O trabalho que o jornalista desenvolvera nas semanas anteriores para o "Correio Braziliense" fora um mergulho na violência do Entorno.
No balanço dos seis últimos meses, publicado no dia 4 passado, Ribeiro Jr. informou que foram assassinados no local 41 jovens de 13 a 18 anos e mais 109 de 19 a 26. Total de 150. Na maioria dos casos, os suspeitos são narcotraficantes.
Foi o prelúdio de uma seqüência de reportagens. A repercussão foi tamanha que o governo anunciou o envio da Força Nacional de Segurança.
Até a sexta-feira, os indícios sugeriam que a tentativa de assassinato foi um atentado contra o jornalismo. Um ato de represália à revelação de crimes e criminosos. Ribeiro Jr. escrevera no "Correio": "Na disputa com grupos rivais, bandidos obrigam jovens usuários de merla [subproduto da cocaína], endividados pelo vício, a trabalhar como pistoleiros do tráfico".

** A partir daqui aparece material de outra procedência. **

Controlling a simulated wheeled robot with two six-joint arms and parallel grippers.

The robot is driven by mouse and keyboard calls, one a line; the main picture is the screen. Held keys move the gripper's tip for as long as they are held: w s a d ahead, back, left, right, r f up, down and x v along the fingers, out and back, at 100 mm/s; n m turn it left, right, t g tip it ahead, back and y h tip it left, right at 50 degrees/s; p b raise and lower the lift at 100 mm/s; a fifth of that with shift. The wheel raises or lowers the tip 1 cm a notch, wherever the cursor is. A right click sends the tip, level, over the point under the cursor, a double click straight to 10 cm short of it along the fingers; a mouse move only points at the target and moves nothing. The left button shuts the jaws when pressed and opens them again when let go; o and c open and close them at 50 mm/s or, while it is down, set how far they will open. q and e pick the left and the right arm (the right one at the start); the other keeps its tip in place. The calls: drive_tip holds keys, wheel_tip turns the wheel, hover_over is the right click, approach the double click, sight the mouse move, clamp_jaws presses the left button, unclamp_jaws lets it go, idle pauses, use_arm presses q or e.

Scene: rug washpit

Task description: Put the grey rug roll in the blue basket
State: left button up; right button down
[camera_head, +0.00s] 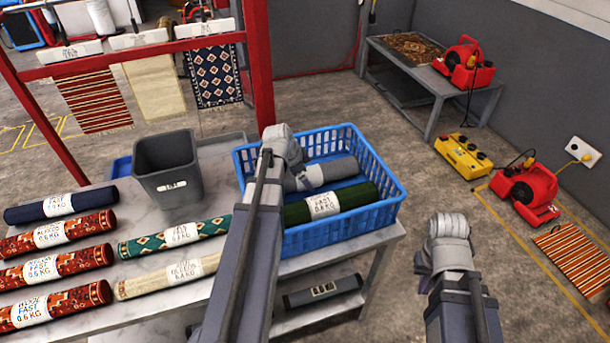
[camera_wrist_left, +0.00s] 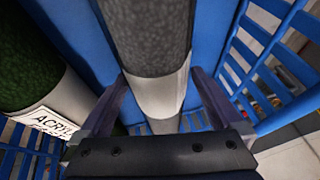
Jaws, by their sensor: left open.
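The grey rug roll (camera_head: 338,170) with a white label band lies inside the blue basket (camera_head: 388,208), along its back side. In the left wrist view the roll (camera_wrist_left: 150,45) runs between the two fingers of my left gripper (camera_wrist_left: 158,100). The fingers are open, one on each side of the roll, with gaps beside it. In the head view my left gripper (camera_head: 293,165) is over the basket's left part, its fingertips mostly hidden. My right gripper (camera_head: 445,250) is out to the right of the basket, and its fingers cannot be made out.
A green roll (camera_head: 352,198) lies in the basket's front half. Several patterned, navy and cream rolls lie on the table (camera_head: 95,328) to the left, near a grey bin (camera_head: 168,165). A dark item (camera_head: 320,290) is on the lower shelf. Red machines stand at the right.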

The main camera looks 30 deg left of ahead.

Entidades do Brasil e do exterior qualificaram o episódio como uma ação contra a liberdade de imprensa e exigiram a punição dos autores.
Editoriais e manifestos são justos e bem-vindos. Não é esse, porém, o papel mais relevante do jornalismo. A descoberta de quem tentou matar o repórter é urgente, mas a tarefa é, na essência, policial. Fazer justiça é prerrogativa da Justiça.
Há interesse público em reportar a barbárie vigente nas cercanias da sede do poder. Os municípios do Entorno perfilam entre os mais violentos do país. Afundam-se em uma degradação social temperada pela pobreza e a droga.
O ataque a um jornalista que se dedica a expor essa tragédia é também uma tentativa de calar o jornalismo. Deve ser enfrentado com mais reportagens, mesmo sem uma força-tarefa como a de 1976.
A imprensa cumpre sua vocação quando fiscaliza o poder, seja encarnado em um figurão do Senado ou em um exterminador da periferia. As agressões físicas a jornalistas precisam ser respondidas com jornalismo, monitorando e incomodando quem tem motivos para isso.